Each day brings a new opportunity to keep seeking and shifting to fall deeper in love with life. I can’t live a life that doesn’t feel like mine and looking back at my life, I never could. I was carving out another way 10+ years ago when I said no to the traditional path of getting married, having kids, chasing a career, and keeping up with the Jones’, even though that’s what most people were choosing around me (nothing wrong with this, but it didn’t feel like it was for me). ⁣

At that time, I didn’t know there was another way to live life, so I felt like something was wrong with me and I was the different one.

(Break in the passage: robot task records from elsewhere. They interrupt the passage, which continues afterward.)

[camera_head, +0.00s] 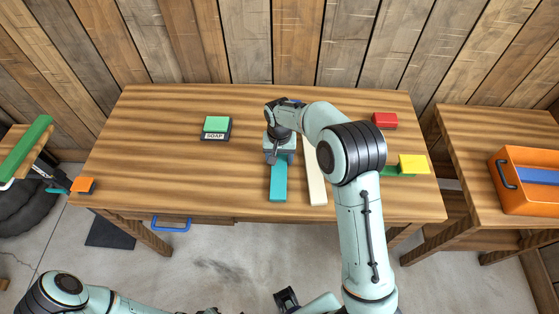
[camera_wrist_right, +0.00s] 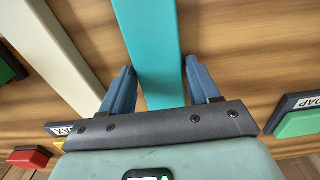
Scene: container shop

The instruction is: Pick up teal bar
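The teal bar (camera_head: 278,183) lies lengthwise on the wooden table, its near end toward me. In the right wrist view the teal bar (camera_wrist_right: 150,45) runs between the fingers of my right gripper (camera_wrist_right: 160,66). The fingers are open, one on each side of the bar, with small gaps showing. In the head view the right gripper (camera_head: 279,156) is above the far part of the bar and hides it. My left arm shows at the lower left; its gripper cannot be made out clearly at the bottom edge.
A cream bar (camera_head: 316,185) lies close to the right of the teal bar. A soap box (camera_head: 216,128) stands left. A red block (camera_head: 384,121), a yellow block (camera_head: 413,164) and a green piece (camera_head: 398,171) are right. An orange crate (camera_head: 540,201) is on the side table.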

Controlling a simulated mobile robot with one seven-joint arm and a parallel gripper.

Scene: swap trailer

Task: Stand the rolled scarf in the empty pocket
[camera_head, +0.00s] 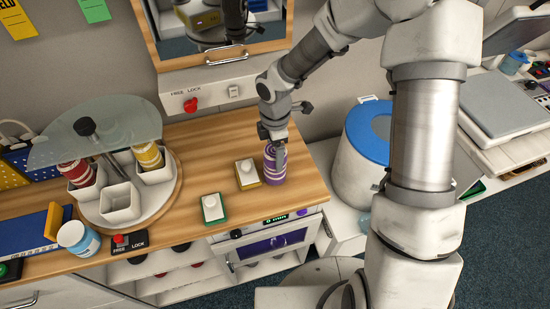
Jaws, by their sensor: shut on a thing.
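The rolled scarf (276,172) is purple with pale stripes and stands about upright at the right part of the wooden counter. My gripper (274,146) is over its top, shut on it. I cannot tell whether its base touches the counter. On the left, a round turntable (98,222) carries white square pockets. The front pocket (120,203) looks empty. A red roll (75,173) stands in the left pocket and a yellow roll (148,156) in the right one. A further pocket behind is partly hidden.
A clear glass half-disc (90,135) with a black knob covers the turntable's rear. A blue-lidded bin (355,155) stands right.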

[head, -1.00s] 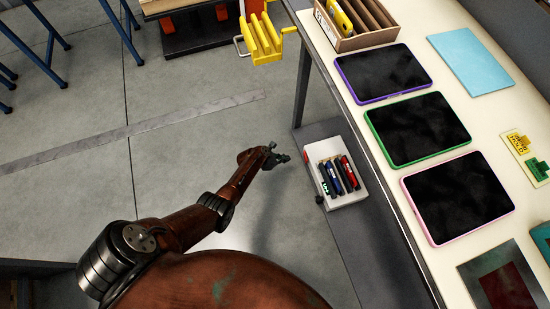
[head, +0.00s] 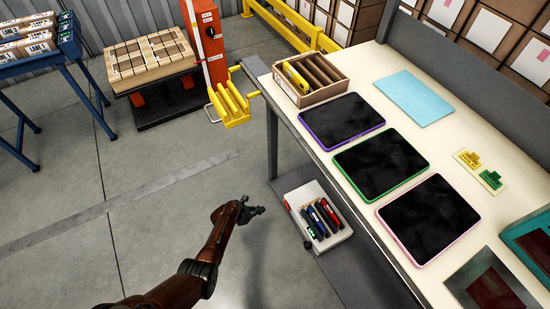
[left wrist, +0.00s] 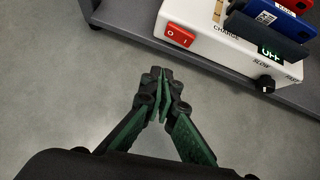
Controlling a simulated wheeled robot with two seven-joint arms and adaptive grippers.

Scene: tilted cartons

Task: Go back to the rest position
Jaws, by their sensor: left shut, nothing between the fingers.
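My left gripper (head: 254,209) is over the open floor, to the left of the low shelf under the workbench. In the left wrist view its green and black fingers (left wrist: 160,92) are closed together with nothing between them. My right gripper is in neither view.
A white charger (head: 335,232) with several battery packs (head: 323,218) stands on the low shelf (head: 350,268). The workbench (head: 345,177) carries three dark tablets and a wooden divided box (head: 310,88). A yellow rack (head: 230,104) stands beyond. The floor (head: 150,225) at left is clear.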

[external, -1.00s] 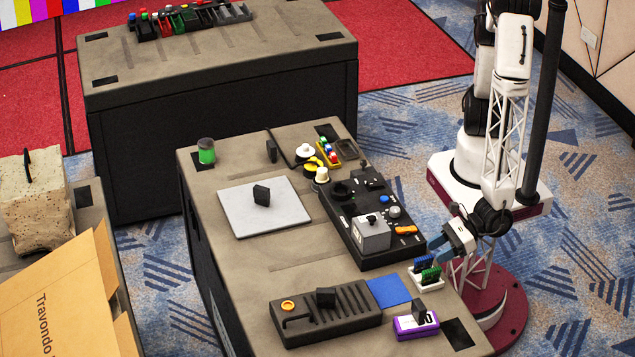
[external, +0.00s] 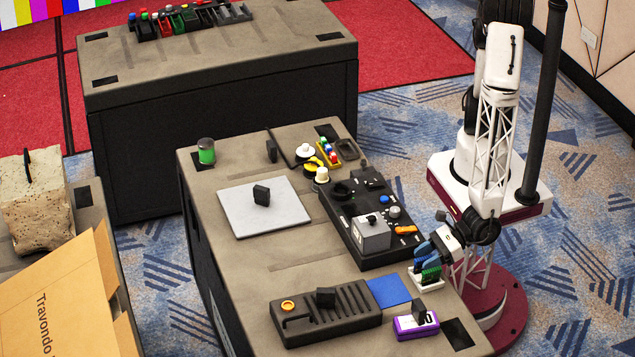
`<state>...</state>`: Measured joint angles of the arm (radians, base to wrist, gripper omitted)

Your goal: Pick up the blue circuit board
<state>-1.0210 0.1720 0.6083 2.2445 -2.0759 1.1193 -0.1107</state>
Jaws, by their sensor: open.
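The blue circuit board (external: 420,266) stands upright in a small white holder (external: 428,285) at the right edge of the table, just behind the green circuit board (external: 431,274). It is mostly covered by my gripper. My gripper (external: 424,262) is low over the holder, tilted, with its bluish fingers at the blue board. The jaws are open. Whether the fingers straddle or touch the board cannot be told, as they overlap it in this view.
The green board stands close in front of my fingers. A black control panel with a grey box (external: 371,234) lies left of the holder. A blue square (external: 389,291), a purple-edged box (external: 416,324) and a black slotted tray (external: 345,315) are nearby.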

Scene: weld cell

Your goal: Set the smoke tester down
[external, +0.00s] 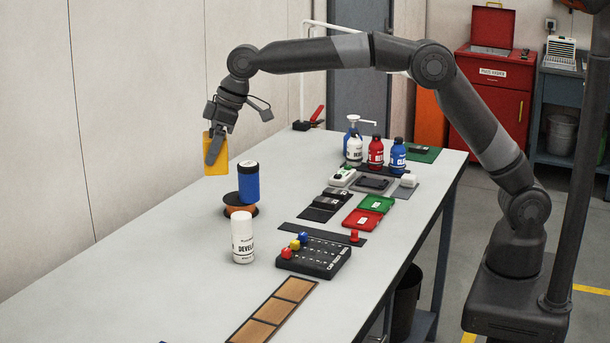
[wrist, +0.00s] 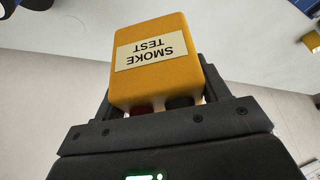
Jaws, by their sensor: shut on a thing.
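The smoke tester is a yellow box (external: 217,160) held up in the air above the far left part of the table (external: 150,247). In the wrist view its label reads SMOKE TEST, upside down, on the yellow face (wrist: 150,85). My gripper (external: 215,150) is shut on the smoke tester, with a finger on each side of it in the wrist view (wrist: 158,100). Part of the box is hidden behind a finger in the external view. The box appears apart from the tabletop.
A blue cylinder with a black cap (external: 248,185) stands by an orange-and-black disc (external: 232,205), just right of the tester. A white DEVELOPER can (external: 242,238) is nearer. Bottles (external: 375,153), trays (external: 369,210) and a black block (external: 315,257) line the right side. The left tabletop is clear.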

But even though I felt that, I still fearfully (and courageously) chose a different way.⁣

I’m sure people question the choices I make, but regardless, I keep forging a path that belongs to me. It doesn’t look like most people’s and that’s okay. I’m learning that my sensitivity is much louder these days and gently nudges me and let’s me know when I’m choosing something to fit in, rather than choosing because it’s what I really want. ⁣

Even if I wanted to, I don’t think I could live my life differently than the way I’m living it. I can feel pretty quickly when I’m living inauthentically and not true to my values and beliefs. And I FEEL it deeply knowing when I’m living a life of integrity or when I’m just trying to fit in. ⁣

You too can choose another path if that’s what you’re called to do. A path that is bumpy, uncomfortable, beautiful, unclear, challenging and meaningful. Yes, all of this at the same time.

“This path isn’t easy, but it is YOURS and there is a sense of peace and acceptance that comes with this.”